Monday, December 8, 2008

Artist Atem Aleu on the "Origin of Death"


In his 2005 painting, “The Dinka Say that Woman is the Origin of Death,” Cultural Production graduate student Atem Aleu revisits the well known Dinka myth of the coming of death in the world. In the early days of the world, a rope linked earth and sky: thus, anyone who died one earth could ascend the rope and be reborn in heaven. A woman pounding became angry at birds eating the spilled grain and thus killed a baby bird with her pounding stick. In retaliation the mother bird cut the rope, condemning all of humanity to enduring death.

See the painting in detail at:

http://www.brandeis.edu/projects/sudan_center/kakuma_exhibit/rope.html

and hear an audio commentary. (The entire website

http://www.brandeis.edu/projects/sudan_center/kakuma_exhibit/

was developed by Cultural Production student Nadia Hemady, in collaboration with other students in my Museums and Public Memory class in Fall 2006.)

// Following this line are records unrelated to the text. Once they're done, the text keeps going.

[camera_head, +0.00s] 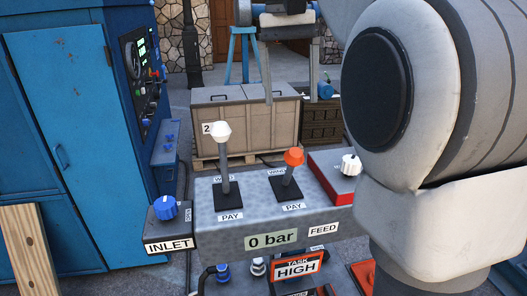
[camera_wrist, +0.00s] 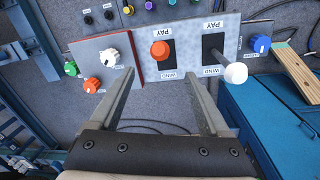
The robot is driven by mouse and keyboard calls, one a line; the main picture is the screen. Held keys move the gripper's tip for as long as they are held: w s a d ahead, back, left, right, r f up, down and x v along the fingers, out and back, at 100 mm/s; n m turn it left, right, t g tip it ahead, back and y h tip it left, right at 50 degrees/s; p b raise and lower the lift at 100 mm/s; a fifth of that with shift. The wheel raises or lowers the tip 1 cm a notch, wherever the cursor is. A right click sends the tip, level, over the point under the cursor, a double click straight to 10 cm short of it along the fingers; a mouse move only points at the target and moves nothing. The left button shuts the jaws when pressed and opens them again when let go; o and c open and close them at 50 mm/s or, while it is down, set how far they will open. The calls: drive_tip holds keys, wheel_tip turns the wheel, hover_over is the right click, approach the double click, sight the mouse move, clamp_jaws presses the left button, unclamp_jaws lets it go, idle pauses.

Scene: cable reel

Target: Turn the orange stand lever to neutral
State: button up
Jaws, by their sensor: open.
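The orange-knobbed lever (camera_head: 293,158) rises from a dark slot on the grey control stand (camera_head: 222,240), between a PAY label in front and a partly hidden WIND label behind. Its knob leans slightly right in the head view. In the wrist view the orange knob (camera_wrist: 160,50) hides its shaft and lies just beyond the fingertips. My gripper (camera_head: 290,101) is open and empty, fingers pointing down above the orange knob, apart from it. In the wrist view my gripper (camera_wrist: 153,73) has its fingers wide apart, one to each side of the knob's line.
A taller white-knobbed lever (camera_head: 221,132) stands left of the orange one; it shows close to one finger in the wrist view (camera_wrist: 236,73). A blue knob (camera_head: 165,208) and a white knob (camera_head: 351,165) flank the stand. A wooden crate (camera_head: 245,122) stands behind.

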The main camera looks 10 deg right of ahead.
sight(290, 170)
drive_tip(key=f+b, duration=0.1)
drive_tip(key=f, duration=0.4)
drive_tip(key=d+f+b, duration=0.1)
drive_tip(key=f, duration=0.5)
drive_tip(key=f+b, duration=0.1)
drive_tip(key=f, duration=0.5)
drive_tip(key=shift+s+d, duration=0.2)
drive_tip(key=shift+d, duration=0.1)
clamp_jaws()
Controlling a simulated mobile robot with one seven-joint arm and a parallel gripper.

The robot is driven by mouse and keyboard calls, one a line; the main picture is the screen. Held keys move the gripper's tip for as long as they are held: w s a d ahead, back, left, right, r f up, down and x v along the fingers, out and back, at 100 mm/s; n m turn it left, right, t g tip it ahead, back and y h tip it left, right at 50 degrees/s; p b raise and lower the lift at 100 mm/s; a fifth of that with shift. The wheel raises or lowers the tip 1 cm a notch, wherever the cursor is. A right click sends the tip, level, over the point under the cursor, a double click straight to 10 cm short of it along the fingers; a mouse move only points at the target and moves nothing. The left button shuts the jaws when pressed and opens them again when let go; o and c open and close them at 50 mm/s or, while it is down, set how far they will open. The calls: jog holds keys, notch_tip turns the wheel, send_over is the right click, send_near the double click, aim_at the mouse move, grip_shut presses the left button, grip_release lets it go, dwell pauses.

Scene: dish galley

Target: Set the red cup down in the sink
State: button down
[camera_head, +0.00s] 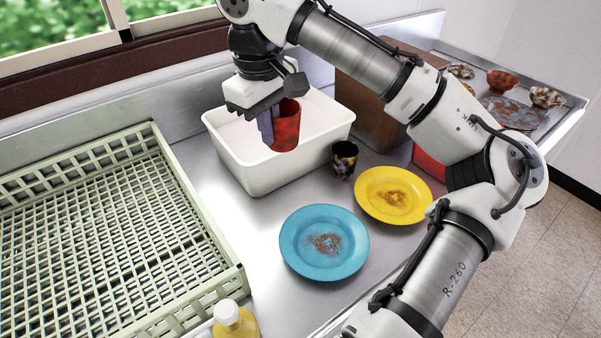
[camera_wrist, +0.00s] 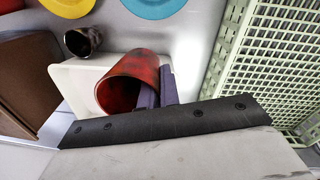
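The red cup (camera_head: 286,128) has dark stains and hangs in my gripper (camera_head: 268,122) over the white sink basin (camera_head: 245,172). One purple-grey finger shows at the cup's left side in the head view. The cup's base seems clear of the basin floor, but the exact gap cannot be told.
A dark stained cup (camera_head: 344,158) stands close to the basin's right side. A yellow plate (camera_head: 393,194) and a blue plate (camera_head: 324,243) lie in front. A green rack (camera_head: 110,225) fills the left, with a yellow bottle (camera_head: 235,320) near it. A brown box (camera_head: 372,105) stands behind right.

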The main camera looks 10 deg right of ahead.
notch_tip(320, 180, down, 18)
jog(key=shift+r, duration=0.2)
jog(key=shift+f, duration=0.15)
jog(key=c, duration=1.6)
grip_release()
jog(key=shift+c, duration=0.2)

Among the many fascinating features of the painting is the upper left section, in which in scroll like fashion the surface of the canvas appears to have been rolled back to reveal the consequences of the coming of death, including a women mourning as she holds a hoe, and a small figure (presumably a child) chased up a tree by lions. I have read these scenes as referencing the long trek in the mid 1980s by the “Lost Boys and Girls” from southern Sudan to the refugee camps in the Ethiopian highlands, when many children were stalked by carnivores. (I should note, however, that the artist insists that his reference is only to the mythical time in which the ancient story is set. ) In any event, my sense is that the images “behind” the lifted up sections of the painting are those that span temporal epochs: on the left, we see the mythic horror of death’s beginning, reiterated in the recent history of genocide; on the right we see the bird that is both the mythic bringer of death, and also a modern signifier of peace, heralding the signing the 2005 Comprehensive Peace Agreement that ended the world’s longest running civil war. The text like quality of this section of the painting is appropriate for prophetic discourse, in which past and present are encompassed within enigmatic imagery.

See the Waltham Daily Tribune's recent article about Atem Aleu, at:

http://www.dailynewstribune.com/news/x804155832/A-Lost-Boys-brush-with-tragedy


We look forward to the February 2009 exhibition by Atem Aleu of his new work, which engages with memories of genocide in Southern Sudan and Darfur through lithographs and oil paintings.

NOTE: The South Sudanese Cultural Documentation Center at Brandeis University is a collaborative effort between the M.A. Program in Cultural Production (Brandeis University) and the Sudanese Education Fund.